Il s’agit de l’un de ses opus les plus renommés, avec le Psaume 47 ou le grandiose Quintette avec piano. Il fait partie, en quelque sorte, d’une trilogie orientale passionnante comprenant encore Antoine et Cléopâtre et Salammbô. À ce sujet, souhaitons que la bouillonnante phalange de Yannick Nézet-Séguin poursuivre son exploration d’un vaste corpus novateur en enregistrant les partitions précitées. On tient là une référence majeure au souffle visionnaire. L’envoûtement est total, et ce dès les premiers accords : insolite lamento de cordes graves en sourdine, cor anglais mortifère, flûte mélancolique – les contrastes d’atmosphères sont saisissants. Jusqu’au crescendo paroxystique final, le maître canadien règle une implacable chorégraphie. Chaque note de ce flot ininterrompu est sculptée, ciselée, enluminée. Résultat : un surprenant thriller musical, une partition arachnéenne, délétère, languide… à l’image de la Princesse de Judée elle-même ! La première partie (Prélude et Danse des perles), au lyrisme luxuriant, fleure les sublimes Évocations de Roussel ou le Kœchlin du Livre de la Jungle – au plan, notamment, de la superposition de lignes mélodiques et des mélismes vaguement exotiques.

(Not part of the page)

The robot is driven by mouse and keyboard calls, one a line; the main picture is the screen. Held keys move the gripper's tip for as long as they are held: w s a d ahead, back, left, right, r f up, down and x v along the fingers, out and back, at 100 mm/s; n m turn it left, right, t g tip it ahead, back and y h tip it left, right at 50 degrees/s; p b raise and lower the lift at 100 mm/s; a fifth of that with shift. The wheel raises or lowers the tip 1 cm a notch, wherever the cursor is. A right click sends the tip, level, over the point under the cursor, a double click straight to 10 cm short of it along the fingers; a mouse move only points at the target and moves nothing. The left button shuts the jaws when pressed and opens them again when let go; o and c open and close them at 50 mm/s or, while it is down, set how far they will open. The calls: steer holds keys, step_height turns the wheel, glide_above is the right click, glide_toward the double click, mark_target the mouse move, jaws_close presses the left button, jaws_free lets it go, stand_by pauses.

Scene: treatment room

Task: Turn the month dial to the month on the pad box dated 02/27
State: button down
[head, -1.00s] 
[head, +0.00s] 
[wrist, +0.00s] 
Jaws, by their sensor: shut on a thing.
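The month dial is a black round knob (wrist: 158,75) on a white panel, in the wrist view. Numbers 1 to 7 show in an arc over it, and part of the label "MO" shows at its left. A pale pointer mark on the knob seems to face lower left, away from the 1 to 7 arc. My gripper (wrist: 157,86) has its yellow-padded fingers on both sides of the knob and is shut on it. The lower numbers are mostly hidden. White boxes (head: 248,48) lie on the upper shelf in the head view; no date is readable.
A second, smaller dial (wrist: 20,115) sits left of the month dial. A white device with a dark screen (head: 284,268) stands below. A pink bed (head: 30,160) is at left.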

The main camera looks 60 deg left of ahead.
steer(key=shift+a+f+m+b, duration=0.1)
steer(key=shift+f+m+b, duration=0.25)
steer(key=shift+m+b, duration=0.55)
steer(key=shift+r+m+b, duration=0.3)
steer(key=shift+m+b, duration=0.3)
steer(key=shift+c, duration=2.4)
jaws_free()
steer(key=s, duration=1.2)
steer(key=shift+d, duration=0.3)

Plus étrange encore est la deuxième partie, les Enchantements sur la mer : l’instrumentation anticipe certaines formules harmoniques et autres chromatismes profus que l’on rencontrera chez quelques coloristes italiens (Malipiero, Respighi ou encore le Pizzetti de Fedra). L’impétueuse Danse des éclairs préfigure les raucités dévastatrices du futur Sacre du printemps, course effrénée vers l’abîme. Quelle tension ahurissante ! Que louer le plus, alors, dans la battue de Yannick Nézet-Séguin : fluidité du discours, précision des attaques, magie des cordes transparentes ? L’art inné d’insuffler à cette musique flamboyante un climat, un élan épique ? Une direction nerveuse, colorée, scintillante, enveloppante et chaleureuse ? Les Enchantements de la mer offrent un fascinant tableau d’harmonies lunaires, une mosaïque d’éclats de cristaux et de saphir brisés, nimbée dans une lumière crépusculaire ; on croit contempler une toile de Gustave Moreau.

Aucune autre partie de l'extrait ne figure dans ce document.